• GIVEN RECORDS:
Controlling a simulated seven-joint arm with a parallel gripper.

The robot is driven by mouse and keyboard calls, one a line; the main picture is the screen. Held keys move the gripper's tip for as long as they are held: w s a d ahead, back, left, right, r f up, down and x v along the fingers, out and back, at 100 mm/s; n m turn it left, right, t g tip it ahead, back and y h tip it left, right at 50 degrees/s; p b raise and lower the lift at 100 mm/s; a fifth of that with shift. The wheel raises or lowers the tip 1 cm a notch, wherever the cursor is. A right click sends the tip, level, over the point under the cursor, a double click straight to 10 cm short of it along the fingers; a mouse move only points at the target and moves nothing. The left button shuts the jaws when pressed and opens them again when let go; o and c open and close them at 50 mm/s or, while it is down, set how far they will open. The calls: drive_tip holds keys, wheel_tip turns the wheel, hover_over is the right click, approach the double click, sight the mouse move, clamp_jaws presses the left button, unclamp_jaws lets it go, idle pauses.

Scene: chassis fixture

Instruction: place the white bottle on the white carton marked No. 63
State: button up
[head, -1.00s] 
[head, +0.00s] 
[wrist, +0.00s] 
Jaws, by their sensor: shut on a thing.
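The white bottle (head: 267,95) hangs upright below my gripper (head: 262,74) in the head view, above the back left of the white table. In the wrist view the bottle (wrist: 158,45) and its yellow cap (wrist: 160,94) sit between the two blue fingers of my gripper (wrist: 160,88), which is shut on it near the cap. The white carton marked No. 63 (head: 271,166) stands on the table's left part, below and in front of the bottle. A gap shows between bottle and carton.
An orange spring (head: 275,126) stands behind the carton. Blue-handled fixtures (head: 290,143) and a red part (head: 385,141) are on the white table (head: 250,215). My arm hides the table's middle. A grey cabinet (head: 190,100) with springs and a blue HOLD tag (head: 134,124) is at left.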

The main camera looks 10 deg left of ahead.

...

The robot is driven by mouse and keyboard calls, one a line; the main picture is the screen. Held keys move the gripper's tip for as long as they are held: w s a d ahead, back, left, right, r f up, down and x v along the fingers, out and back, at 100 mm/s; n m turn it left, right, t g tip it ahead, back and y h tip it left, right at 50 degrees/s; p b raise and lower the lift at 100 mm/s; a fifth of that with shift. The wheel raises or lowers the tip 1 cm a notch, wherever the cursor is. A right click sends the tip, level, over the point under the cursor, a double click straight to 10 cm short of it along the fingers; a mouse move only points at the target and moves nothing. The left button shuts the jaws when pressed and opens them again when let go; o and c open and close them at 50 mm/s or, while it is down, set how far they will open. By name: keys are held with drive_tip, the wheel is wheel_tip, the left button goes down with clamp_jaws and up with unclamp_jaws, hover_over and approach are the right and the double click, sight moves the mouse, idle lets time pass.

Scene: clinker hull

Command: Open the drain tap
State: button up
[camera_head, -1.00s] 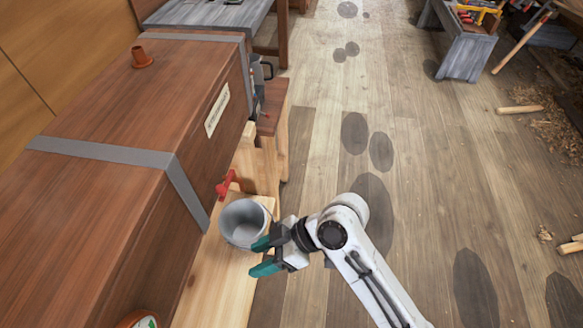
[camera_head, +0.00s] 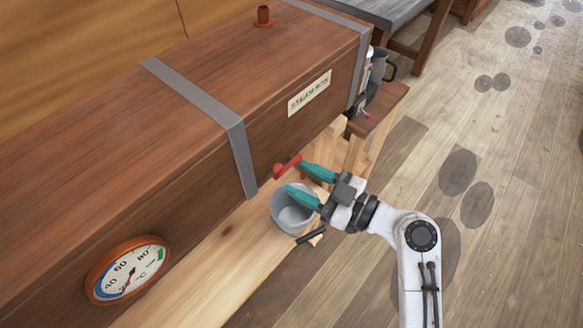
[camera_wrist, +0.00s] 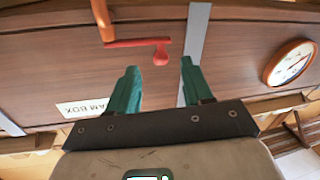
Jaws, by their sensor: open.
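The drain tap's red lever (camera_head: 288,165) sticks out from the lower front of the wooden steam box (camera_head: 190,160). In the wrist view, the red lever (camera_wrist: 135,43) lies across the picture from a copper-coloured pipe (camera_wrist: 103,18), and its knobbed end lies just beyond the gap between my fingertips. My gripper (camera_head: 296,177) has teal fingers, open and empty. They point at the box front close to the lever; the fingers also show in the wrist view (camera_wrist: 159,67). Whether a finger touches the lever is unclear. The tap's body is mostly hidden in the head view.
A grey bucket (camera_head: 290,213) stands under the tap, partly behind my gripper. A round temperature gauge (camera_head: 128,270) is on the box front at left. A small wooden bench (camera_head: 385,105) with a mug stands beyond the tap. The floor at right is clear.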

• WRITTEN REQUEST: Show each line of the data that contains the string "Scene".

• WRITTEN ANSWER:
Scene: chassis fixture
Scene: clinker hull

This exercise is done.